A few of us had some discussions on the authorization code flow, as 
depicted in Fig. 3 of the current (12th) draft. We think that it is 
probably worthwhile to suggest in the specification that an OAuth 
implementation SHOULD provide a way for the client to validate the 
authorization code before sending it to the  Authorization Server (AS). 
 From what we have heard, this has been done in some of the current 
OAuth deployments. There are other people who do not think this is such 
a big security risk, although so far no one has objected that there is 
some risk here.

The issue is that according to the current draft, someone who owns a 
botnet can locate the redirect URIs of clients that listen on HTTP, and 
access them with random authorization codes, and cause HTTPS connections 
to be made on the Authorization Server (AS).

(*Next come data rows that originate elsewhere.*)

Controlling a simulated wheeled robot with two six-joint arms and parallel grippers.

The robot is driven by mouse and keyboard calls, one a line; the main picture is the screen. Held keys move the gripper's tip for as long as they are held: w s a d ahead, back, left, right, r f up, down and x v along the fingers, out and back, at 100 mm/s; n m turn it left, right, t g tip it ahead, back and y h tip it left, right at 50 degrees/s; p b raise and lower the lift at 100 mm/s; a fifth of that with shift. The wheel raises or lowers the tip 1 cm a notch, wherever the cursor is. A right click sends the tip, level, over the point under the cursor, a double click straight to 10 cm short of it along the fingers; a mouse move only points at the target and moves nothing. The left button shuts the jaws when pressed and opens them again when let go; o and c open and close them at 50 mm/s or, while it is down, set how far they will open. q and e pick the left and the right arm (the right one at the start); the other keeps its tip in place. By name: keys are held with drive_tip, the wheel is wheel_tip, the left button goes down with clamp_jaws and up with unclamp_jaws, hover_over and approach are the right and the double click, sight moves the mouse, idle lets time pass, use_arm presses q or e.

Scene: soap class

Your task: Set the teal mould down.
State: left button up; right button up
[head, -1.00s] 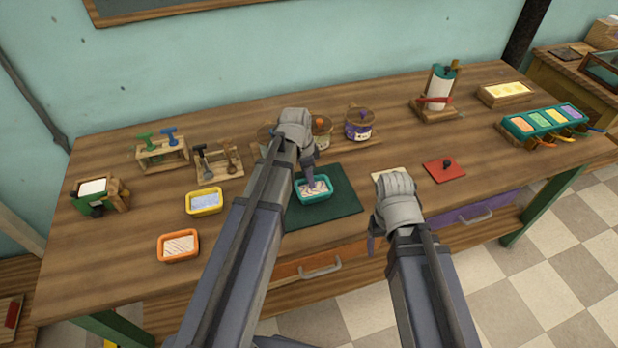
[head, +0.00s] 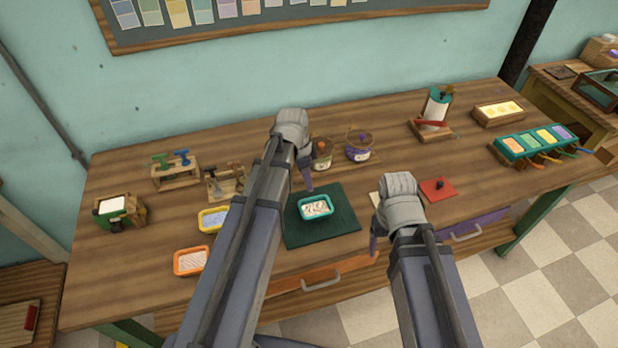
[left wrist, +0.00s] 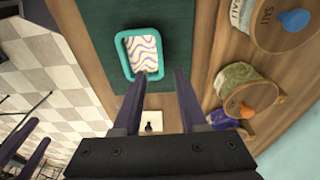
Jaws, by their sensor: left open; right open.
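The teal mould (head: 315,207), filled with a white and purple swirled block, rests flat on the dark green mat (head: 334,229). It also shows in the left wrist view (left wrist: 144,53), past the fingertips. My left gripper (head: 308,188) is open and empty, above and just behind the mould, apart from it. In the left wrist view its two fingers (left wrist: 160,76) are spread with nothing between them. My right gripper (head: 374,245) hangs near the table's front edge to the right of the mat, empty; its fingers are partly hidden behind its wrist.
A yellow mould (head: 212,220) and an orange mould (head: 191,261) sit left of the mat, the yellow one partly behind my left arm. Jars (head: 359,147) stand behind the mat. A red square with a dark knob (head: 438,189) lies to the right.

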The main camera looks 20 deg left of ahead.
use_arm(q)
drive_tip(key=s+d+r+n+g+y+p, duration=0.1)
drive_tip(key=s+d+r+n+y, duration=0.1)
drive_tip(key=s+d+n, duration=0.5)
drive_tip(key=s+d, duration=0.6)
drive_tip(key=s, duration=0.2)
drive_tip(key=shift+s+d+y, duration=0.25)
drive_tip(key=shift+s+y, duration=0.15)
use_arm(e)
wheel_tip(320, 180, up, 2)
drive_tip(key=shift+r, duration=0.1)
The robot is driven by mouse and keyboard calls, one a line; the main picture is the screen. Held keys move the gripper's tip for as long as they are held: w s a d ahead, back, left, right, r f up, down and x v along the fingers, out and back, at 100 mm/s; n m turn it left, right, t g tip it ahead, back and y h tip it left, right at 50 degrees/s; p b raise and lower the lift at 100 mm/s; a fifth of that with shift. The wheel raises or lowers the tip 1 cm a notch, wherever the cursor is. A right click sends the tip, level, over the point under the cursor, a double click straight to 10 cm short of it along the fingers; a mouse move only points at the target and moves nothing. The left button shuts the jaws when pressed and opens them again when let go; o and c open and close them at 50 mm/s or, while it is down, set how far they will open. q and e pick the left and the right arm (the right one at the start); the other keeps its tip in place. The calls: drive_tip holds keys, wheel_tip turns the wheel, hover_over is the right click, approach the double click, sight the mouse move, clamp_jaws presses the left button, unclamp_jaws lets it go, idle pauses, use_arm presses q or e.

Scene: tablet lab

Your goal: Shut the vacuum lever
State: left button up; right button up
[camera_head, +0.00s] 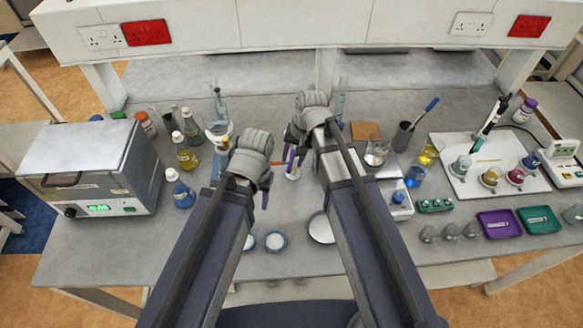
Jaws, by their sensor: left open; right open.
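My left gripper (266,183) is over the middle of the bench, open, its fingers pointing down and mostly hidden by its grey wrist. My right gripper (294,147) is farther back and slightly right, also open and partly hidden by its wrist. Between the two grippers a small orange bar (278,163) shows, which may be the vacuum lever; I cannot tell for sure or read its angle. Just right of it is a slim upright piece with blue and a white round base (293,173). Whether either gripper touches these pieces is unclear.
A grey oven (95,165) and several bottles, including a blue one (180,192), stand on the left. A beaker (375,154), a white tray (485,165) with flasks, a purple tray (499,223) and a green tray (539,220) are right. Round dishes (275,241) lie near the front.

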There are a few things that 
the attacker can achieve with this OAuth flow that he cannot easily 
achieve otherwise :

1. Cost magnification: the attacker incurs the cost of an HTTP 
connection and causes an HTTPS connection to be made on the AS; and he 
can co-ordinate the timing of such HTTPS connections across multiple 
clients relatively easily, if these clients blindly connect to the AS 
without first validating the authorization codes received.

Although the attacker could achieve something similar, say by including 
an iframe pointing to the HTTPS URL of the AS in an HTTP web page and 
lure web  users to visit that page, timing attacks using such a scheme 
is (say for the purpose of DDoS) more difficult .

2. Connection laundering: if the AS realizes it is flooded by HTTPS 
connections with illegitimate codes, it collects no useful information 
about the attacker, since the clients act as relays.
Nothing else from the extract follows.